Como digo, el problema no es su caída. Otros más encumbrados se toparon de bruces con una realidad putrefacta e incluso sobrevivieron a ella. Allá cada cual con su conciencia y sus actos. Lo que me preocupa es que actuaciones como las que hemos conocido pongan en cuestión el valor del deporte como actividad noble, propia de hombres y mujeres con coraje.
Ya sé que no es comparable lo de Armstrong y lo de Pistorius en un punto: la caída del primero está relacionada directamente con una forma perversa de practicar el deporte; la del segundo es ajena al mismo.

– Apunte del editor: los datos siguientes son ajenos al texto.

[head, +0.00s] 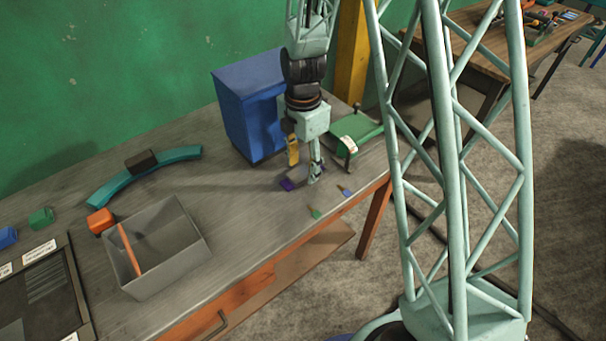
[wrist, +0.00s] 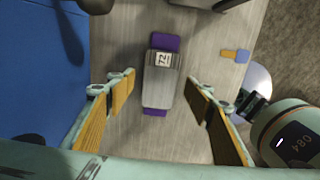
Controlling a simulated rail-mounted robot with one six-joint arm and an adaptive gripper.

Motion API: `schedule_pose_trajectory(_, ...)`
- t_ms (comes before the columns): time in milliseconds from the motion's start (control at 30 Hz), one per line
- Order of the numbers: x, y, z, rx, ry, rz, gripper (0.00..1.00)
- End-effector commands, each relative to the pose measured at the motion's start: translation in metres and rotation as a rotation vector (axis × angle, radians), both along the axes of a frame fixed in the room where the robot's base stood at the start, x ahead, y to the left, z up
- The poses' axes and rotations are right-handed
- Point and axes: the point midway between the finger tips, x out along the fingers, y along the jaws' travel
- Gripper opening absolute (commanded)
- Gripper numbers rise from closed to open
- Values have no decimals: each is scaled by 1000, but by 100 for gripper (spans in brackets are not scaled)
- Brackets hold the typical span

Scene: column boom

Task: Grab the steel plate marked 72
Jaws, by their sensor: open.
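The steel plate marked 72 (wrist: 159,85) lies on the workbench in the wrist view, grey with a white label at its far end. A purple piece (wrist: 165,42) shows beyond both of its ends, seemingly under it. My gripper (wrist: 160,88) is open, with one orange-padded finger on each side of the plate and a gap to it on both sides. In the head view my gripper (head: 304,166) points down over the bench, and the plate is partly hidden behind it, with a purple corner (head: 287,185) showing.
A blue cabinet (head: 248,108) stands close to the left of my gripper. A green device (head: 356,131) stands to the right. A grey open bin (head: 160,250) stands farther left; bench between is clear.

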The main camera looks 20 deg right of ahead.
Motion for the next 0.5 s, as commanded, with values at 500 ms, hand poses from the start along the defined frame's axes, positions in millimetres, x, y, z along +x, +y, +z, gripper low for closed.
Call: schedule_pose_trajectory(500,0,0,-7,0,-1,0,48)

Sin embargo con los héroes deportivos debemos ser exigentes por lo que a modelo de conducta se refiere. Estoy pensando en el modelo norteamericano de virtud pública. Los estadounidenses no suelen perdonar que un candidato engañe a su mujer porque eso indica que está dispuesto a mentir y faltar a sus compromisos. Del mismo modo deberíamos esperar de un deportista que sea digno en su trato a los demás. El maltrato no casa bien con los valores del deporte. Ni con los valores a secas.